デロイト トーマツ グループCSO 松江英夫氏:ただ、水素の普及に向けた最大の課題は、コストをいかに下げるかというところにあるんですけれども、そのためには大胆に投資をして、スケールメリットを生かしていく必要があるんですが、そこで最大のカギを握るのが、水素の需要を確保できるかどうか、そこにあるんですね
小澤陽子キャスター:需要の確保ですね。そういった中で、今回のような鉄道会社が果たす役割については、どう考えていますか?
デロイト トーマツ グループCSO 松江英夫氏:はい、まさに需要確保に向けて、輸送の主たる鉄道会社が果たす役割は、非常に大きいと思うんですが、私は、そこをひと言で言うと、地域と産業をつなぐハブになる、これが期待される役割なんじゃないかと思うんですね。まず、地域に向けてということでは、鉄道会社がハブになることによって、水素エネルギーの地産地消のモデル、これを作ることに期待が寄せられると思うんです。具体的には、今回のような水素車両、これが広がっていくと、各地域の中で、水素の需要が生まれますから、それに伴って、水素ステーションのような供給も結びついてきて、地産地消のモデルができる。こんな展開が期待できると思うんですね。
デロイト トーマツ グループCSO 松江英夫氏:さらには、地産地消のモデルができると、これから各地域の中で、太陽光とか風力、再生可能エネルギーがますます広がっていきますから、そこで生み出された電力の余剰分を、水素に変えて貯蔵する、こんな仕組みができるようになる、そうすると単にCO2の削減だけではなく、有事の際に、安定的にエネルギーを供給できるような防災対策、こんな効果にも期待が広がると思うんですね。
小澤陽子キャスター:なるほど。地域で作った水素を地域で使う、そういった循環が生まれれば、普及もさらに広まりそうですよね。

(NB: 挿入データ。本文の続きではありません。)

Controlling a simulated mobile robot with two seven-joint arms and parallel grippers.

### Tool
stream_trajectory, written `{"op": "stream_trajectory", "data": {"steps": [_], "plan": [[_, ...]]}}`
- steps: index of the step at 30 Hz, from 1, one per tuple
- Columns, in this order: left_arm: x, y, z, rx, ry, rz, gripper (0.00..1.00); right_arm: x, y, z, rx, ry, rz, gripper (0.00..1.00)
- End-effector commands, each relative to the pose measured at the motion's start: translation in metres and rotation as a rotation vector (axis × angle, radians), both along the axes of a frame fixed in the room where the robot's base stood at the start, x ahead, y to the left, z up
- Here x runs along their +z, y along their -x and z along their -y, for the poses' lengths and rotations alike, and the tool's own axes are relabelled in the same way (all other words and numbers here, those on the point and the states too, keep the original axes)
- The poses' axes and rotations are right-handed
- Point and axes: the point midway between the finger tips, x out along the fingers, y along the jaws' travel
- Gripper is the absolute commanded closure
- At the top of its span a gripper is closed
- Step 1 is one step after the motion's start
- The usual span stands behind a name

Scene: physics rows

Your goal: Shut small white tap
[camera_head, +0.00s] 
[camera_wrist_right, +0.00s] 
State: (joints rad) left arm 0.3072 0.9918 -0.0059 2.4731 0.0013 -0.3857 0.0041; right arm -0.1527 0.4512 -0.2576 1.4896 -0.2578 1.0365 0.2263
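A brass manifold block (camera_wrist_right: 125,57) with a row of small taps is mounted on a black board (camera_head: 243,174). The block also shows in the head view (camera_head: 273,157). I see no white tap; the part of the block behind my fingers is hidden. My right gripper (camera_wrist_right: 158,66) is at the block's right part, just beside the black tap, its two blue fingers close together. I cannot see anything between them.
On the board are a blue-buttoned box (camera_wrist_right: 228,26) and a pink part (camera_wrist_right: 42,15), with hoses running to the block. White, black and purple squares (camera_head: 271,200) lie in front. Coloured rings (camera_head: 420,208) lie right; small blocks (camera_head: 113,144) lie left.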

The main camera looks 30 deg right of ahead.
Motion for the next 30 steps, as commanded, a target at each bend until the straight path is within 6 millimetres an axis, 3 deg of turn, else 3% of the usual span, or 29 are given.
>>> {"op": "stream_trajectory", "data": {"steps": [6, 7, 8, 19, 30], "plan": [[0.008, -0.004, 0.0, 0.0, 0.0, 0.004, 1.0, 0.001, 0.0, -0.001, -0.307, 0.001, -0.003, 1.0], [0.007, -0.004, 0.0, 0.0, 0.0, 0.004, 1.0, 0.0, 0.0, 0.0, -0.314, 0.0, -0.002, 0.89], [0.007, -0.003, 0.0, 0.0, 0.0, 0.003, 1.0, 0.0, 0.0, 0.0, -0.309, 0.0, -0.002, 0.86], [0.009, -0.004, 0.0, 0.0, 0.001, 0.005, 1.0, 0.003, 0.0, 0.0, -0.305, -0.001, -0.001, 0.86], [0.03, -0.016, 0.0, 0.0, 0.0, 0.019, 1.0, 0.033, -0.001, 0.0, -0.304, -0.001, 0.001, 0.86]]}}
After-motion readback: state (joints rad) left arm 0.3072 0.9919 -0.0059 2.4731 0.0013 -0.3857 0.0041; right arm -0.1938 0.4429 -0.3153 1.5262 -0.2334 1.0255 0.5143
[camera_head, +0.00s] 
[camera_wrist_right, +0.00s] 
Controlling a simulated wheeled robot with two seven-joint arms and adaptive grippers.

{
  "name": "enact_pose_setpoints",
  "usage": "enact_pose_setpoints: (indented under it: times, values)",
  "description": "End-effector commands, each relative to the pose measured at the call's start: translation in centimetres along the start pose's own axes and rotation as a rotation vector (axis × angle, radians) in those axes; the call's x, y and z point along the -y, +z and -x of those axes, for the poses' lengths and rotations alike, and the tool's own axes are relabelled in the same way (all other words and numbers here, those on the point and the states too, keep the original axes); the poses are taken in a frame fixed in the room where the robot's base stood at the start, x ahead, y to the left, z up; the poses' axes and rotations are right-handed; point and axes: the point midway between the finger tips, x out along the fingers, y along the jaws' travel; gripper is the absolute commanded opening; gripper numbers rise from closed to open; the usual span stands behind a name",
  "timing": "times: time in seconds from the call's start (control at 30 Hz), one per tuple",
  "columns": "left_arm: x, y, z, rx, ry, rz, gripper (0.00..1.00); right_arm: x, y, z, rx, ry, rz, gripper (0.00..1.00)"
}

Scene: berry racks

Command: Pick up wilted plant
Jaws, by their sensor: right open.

デロイト トーマツ グループCSO 松江英夫氏:そうなんです。さらに、鉄道会社に期待される役割がもう一つありまして、産業を繋ぐということなんですが。これからは、産業も企業も、お互いが一緒に協力しながらCO2を削減しよう、これは「スコープ3」と呼ばれているんですが、ここへの期待がますます求められる中で、水素が有効だという実績ができると、一気に水素の需要が広がる可能性も秘めている、そこを鉄道会社がハブとして繋いでいく、こんな役割も期待されると思うんですね。これからは鉄道会社がハブになりながら、技術革新と需要の創造と、そしてコストダウンによる水素の普及、こういった好循環につながっていくことを期待したいと思います。
小澤陽子キャスター:需要を増やすことでコストダウンにつながれば、さらに普及しやくなるということですが、未来を見据えた地球に優しい形、モデルを残していこうという動き、本当に素晴らしいですし、さらなる加速に期待したいです。